Voter push: Recent history proves need for stepped-up participation.


In 2012, some Kansans changed parties to have a voice in the Republican primary election.

In 2012, some Kansans changed parties to have a voice in the Republican primary election.

And now, there's cause to do the same.

As happened two years ago, the Aug. 5 GOP primary will pit far-right Republicans against more moderate, traditional Republicans in various races.

This time, however, there's less time to switch parties, thanks to a new law from ultraconservatives worried about such party-switching taking away votes from their favored candidates.

The previous deadline to switch was July 15. This year it's June 30, as the new law goes into effect July 1.

Starting next year, it moves to June 1 to coincide with the filing deadline, which will make it practically impossible to switch parties in response to last-minute filings.

Of course, such switches apply almost exclusively to Democrats in a state that's a Republican stronghold, with many races decided in GOP primaries due to a shortage of Democratic contenders.

It's again an issue in key Kansas Statehouse races.

The Koch brothers-Kansas Chamber-Americans for Prosperity alliance remains intent on sidelining lawmakers not in line with their agenda, one that's brought us such gems as income tax breaks for the wealthy; shifts of financial burdens to the local level; a war on public schools; and attempts to undo renewable energy initiatives, among other ruinous pursuits.

In 2012, the Koch political machine helped purge several GOP state senators who tried to block their extremism. House members are targeted this year, including District 122 Rep. Russ Jennings, R-Lakin.

Keep in mind, Jennings has worked for his constituents in such ways as defending a Renewable Portfolio Standard good for the regional economy, and voting against a school finance bill that hurt K-12 schools and teachers.
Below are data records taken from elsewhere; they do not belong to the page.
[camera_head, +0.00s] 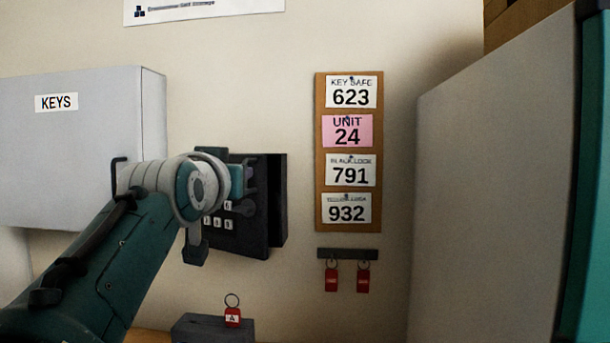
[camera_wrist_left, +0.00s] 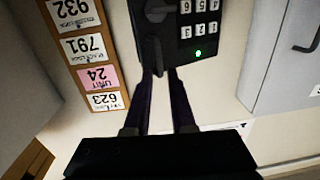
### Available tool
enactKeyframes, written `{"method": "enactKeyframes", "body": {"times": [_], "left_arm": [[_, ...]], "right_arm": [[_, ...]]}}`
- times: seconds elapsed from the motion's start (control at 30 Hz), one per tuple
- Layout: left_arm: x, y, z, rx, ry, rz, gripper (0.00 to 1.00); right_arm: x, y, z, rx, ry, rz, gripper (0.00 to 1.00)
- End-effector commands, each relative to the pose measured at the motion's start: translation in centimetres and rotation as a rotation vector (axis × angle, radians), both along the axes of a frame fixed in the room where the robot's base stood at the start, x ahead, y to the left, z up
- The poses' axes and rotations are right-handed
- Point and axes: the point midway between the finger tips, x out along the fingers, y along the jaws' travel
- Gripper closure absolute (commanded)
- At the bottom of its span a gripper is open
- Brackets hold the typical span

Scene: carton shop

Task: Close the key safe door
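The key safe (camera_head: 258,230) is a dark box on the wall, with a keypad and a handle on its door (camera_head: 216,240). The door front stands off from a dark panel behind it, so it looks slightly ajar; how far is unclear. My left gripper (camera_head: 247,182) is in front of the door, largely hidden by its own wrist. In the left wrist view the picture is upside down. The safe door (camera_wrist_left: 200,60) shows a lit green lamp there. My left gripper (camera_wrist_left: 161,76) has its fingers apart, with tips beside the dark handle (camera_wrist_left: 153,50). My right gripper is not in view.
A grey KEYS cabinet (camera_head: 70,150) hangs left of the safe. A board (camera_head: 319,150) with number cards is at its right, above a rail (camera_head: 348,254) with red-tagged keys. A grey box (camera_head: 212,329) and a red key tag (camera_head: 232,318) are below. A large grey panel (camera_head: 500,200) stands right.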

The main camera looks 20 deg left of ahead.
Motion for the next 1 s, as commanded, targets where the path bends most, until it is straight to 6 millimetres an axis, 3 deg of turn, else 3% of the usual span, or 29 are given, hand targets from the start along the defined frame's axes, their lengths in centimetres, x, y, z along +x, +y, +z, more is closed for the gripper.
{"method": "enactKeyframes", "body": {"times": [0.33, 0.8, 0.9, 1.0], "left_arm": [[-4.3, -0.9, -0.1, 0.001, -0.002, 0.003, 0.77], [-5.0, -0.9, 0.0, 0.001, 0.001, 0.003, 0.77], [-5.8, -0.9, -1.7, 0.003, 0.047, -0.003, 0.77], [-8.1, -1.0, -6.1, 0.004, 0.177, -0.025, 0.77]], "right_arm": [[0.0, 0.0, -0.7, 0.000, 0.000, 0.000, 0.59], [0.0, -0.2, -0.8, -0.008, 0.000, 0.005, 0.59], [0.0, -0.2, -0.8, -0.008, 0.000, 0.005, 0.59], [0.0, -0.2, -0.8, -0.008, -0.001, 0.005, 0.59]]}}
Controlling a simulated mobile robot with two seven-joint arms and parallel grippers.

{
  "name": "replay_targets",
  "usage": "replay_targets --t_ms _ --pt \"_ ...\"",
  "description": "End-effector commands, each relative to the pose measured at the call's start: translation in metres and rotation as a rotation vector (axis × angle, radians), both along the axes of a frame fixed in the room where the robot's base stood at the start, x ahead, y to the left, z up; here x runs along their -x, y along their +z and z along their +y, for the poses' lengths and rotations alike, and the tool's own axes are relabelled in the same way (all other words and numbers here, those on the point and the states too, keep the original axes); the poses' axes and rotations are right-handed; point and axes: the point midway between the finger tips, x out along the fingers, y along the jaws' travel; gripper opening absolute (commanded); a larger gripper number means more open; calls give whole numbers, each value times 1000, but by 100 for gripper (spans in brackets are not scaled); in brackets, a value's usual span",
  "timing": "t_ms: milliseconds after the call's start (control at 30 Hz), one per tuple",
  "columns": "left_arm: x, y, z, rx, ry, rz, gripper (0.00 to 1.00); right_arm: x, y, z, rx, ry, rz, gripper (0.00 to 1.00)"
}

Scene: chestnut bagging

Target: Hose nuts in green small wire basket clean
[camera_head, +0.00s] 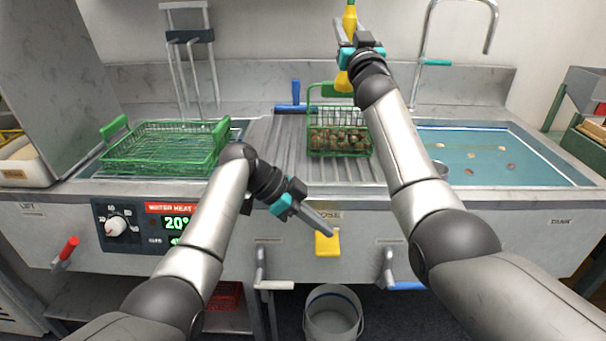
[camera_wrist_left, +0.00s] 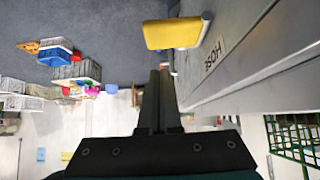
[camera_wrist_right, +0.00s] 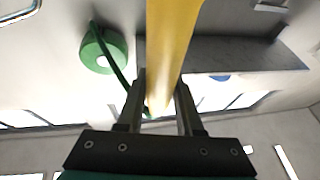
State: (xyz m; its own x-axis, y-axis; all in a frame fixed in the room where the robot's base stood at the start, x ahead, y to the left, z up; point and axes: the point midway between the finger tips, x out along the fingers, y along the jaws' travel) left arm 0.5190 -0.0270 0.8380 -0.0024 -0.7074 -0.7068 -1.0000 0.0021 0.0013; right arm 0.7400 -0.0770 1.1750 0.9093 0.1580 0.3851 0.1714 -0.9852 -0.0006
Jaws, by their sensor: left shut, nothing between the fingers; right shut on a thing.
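The small green wire basket (camera_head: 322,150) holds several brown nuts (camera_head: 345,138) and stands on the ribbed drainboard between the two basins. My right gripper (camera_head: 352,48) is raised behind and above the basket, shut on a yellow hose nozzle (camera_head: 342,82); the nozzle also shows between the fingers in the right wrist view (camera_wrist_right: 170,45). No water shows coming from it. My left gripper (camera_head: 322,224) is shut and empty at the counter's front, by the yellow hose lever (camera_head: 327,243). The lever also shows just beyond the fingertips in the left wrist view (camera_wrist_left: 172,34); I cannot tell whether they touch.
A larger green wire basket (camera_head: 160,160) sits over the left basin. The right basin (camera_head: 480,160) holds blue-looking water with a few floating pieces. A tap (camera_head: 425,62) rises behind it. A grey bucket (camera_head: 332,312) stands below the counter. A green reel (camera_wrist_right: 104,50) is on the wall.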

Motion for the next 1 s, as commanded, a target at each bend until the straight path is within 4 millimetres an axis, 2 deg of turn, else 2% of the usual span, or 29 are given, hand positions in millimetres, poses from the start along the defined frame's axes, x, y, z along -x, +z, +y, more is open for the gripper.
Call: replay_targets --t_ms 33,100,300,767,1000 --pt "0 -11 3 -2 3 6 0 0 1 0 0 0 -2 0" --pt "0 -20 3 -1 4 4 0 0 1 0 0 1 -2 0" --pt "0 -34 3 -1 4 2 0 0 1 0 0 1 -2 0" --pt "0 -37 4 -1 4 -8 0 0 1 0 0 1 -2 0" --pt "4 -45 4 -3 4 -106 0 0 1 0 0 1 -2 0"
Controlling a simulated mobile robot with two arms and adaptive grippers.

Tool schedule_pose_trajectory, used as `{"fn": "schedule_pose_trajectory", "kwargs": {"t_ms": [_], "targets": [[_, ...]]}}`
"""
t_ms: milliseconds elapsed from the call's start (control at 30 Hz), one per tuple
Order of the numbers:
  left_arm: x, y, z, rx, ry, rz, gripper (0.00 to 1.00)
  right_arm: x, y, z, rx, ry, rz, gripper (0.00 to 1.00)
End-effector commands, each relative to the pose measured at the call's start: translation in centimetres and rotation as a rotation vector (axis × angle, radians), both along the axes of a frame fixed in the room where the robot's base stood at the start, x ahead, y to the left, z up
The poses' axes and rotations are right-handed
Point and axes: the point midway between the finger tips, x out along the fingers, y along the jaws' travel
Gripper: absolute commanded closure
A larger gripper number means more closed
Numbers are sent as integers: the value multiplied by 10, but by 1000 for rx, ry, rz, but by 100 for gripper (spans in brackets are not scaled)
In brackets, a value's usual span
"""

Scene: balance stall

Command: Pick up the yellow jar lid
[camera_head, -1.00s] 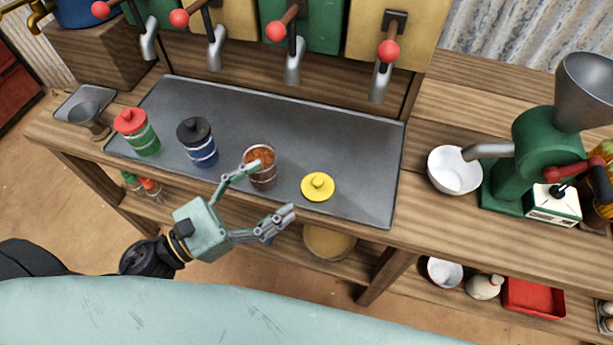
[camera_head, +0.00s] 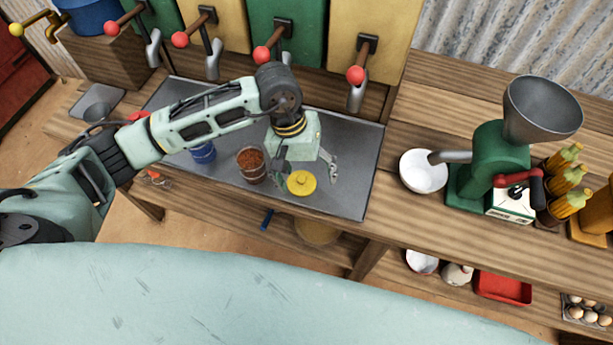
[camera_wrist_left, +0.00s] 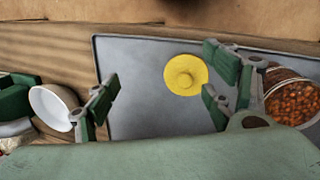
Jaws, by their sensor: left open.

He will be challenged in the primary by Lakin Republican Stan Rice, who's supported by the Koch-Kansas Chamber camp.

Enough said.

The Koch-fueled assault on select state senators was ruthless in 2012, and we would expect another such campaign of misinformation this time around.

Jennings will need strong voter support and turnout — to include those willing to switch parties to help make a stand against the destructive march to an ultraconservative utopia.